Quote the whole listing word for word. Do not include the pictures.

■ Dataset extract:
——————————

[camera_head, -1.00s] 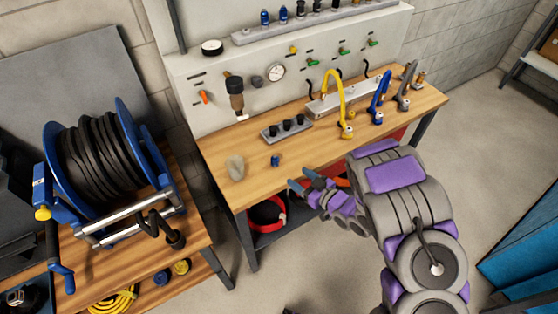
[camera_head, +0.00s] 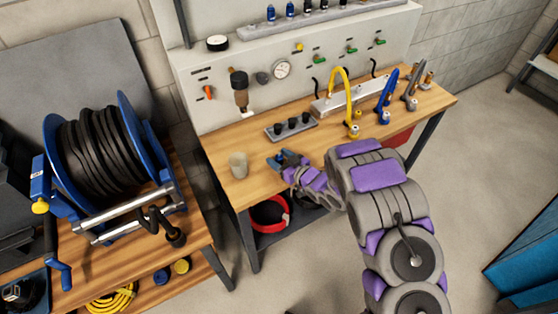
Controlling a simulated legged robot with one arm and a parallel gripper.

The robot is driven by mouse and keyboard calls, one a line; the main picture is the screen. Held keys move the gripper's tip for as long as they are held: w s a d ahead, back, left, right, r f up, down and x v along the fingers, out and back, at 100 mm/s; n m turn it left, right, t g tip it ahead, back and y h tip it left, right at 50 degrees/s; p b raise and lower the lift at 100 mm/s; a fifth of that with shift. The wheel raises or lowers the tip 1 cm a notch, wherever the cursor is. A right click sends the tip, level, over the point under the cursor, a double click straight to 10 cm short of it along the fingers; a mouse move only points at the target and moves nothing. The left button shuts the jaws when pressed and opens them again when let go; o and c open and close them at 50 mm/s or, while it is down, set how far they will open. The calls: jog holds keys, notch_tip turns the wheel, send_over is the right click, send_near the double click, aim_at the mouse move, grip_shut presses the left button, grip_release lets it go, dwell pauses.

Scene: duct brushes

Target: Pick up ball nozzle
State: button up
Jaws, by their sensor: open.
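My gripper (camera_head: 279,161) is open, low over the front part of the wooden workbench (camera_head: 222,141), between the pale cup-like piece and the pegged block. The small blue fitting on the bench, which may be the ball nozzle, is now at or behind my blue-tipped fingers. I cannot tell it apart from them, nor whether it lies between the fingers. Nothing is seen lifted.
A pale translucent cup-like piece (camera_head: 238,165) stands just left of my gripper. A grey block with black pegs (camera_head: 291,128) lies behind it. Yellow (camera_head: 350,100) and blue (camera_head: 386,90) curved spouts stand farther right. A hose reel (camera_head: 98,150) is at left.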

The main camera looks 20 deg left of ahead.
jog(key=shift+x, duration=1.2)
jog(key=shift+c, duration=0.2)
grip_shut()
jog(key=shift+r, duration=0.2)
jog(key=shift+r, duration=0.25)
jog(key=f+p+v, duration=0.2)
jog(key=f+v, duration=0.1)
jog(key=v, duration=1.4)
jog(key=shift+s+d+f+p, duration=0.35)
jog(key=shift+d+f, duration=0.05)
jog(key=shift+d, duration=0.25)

——————————

■ Full output:
[camera_head, -1.00s] 
[camera_head, +0.00s] 
Controlling a simulated legged robot with one arm and a parallel gripper.

The robot is driven by mouse and keyboard calls, one a line; the main picture is the screen. Held keys move the gripper's tip for as long as they are held: w s a d ahead, back, left, right, r f up, down and x v along the fingers, out and back, at 100 mm/s; n m turn it left, right, t g tip it ahead, back and y h tip it left, right at 50 degrees/s; p b raise and lower the lift at 100 mm/s; a fifth of that with shift. The wheel raises or lowers the tip 1 cm a notch, wherever the cursor is. A right click sends the tip, level, over the point under the cursor, a double click straight to 10 cm short of it along the fingers; a mouse move only points at the target and moves nothing. The left button shuts the jaws when pressed and opens them again when let go; o and c open and close them at 50 mm/s or, while it is down, set how far they will open. The calls: jog holds keys, notch_tip turns the wheel, send_over is the right click, send_near the double click, aim_at the mouse move, grip_shut presses the left button, grip_release lets it go, dwell pauses.

Scene: duct brushes

Target: Pick up ball nozzle
State: button up
Jaws, by their sensor: open.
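My gripper (camera_head: 279,161) is open, low over the front part of the wooden workbench (camera_head: 222,141), between the pale cup-like piece and the pegged block. The small blue fitting on the bench, which may be the ball nozzle, is now at or behind my blue-tipped fingers. I cannot tell it apart from them, nor whether it lies between the fingers. Nothing is seen lifted.
A pale translucent cup-like piece (camera_head: 238,165) stands just left of my gripper. A grey block with black pegs (camera_head: 291,128) lies behind it. Yellow (camera_head: 350,100) and blue (camera_head: 386,90) curved spouts stand farther right. A hose reel (camera_head: 98,150) is at left.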

The main camera looks 20 deg left of ahead.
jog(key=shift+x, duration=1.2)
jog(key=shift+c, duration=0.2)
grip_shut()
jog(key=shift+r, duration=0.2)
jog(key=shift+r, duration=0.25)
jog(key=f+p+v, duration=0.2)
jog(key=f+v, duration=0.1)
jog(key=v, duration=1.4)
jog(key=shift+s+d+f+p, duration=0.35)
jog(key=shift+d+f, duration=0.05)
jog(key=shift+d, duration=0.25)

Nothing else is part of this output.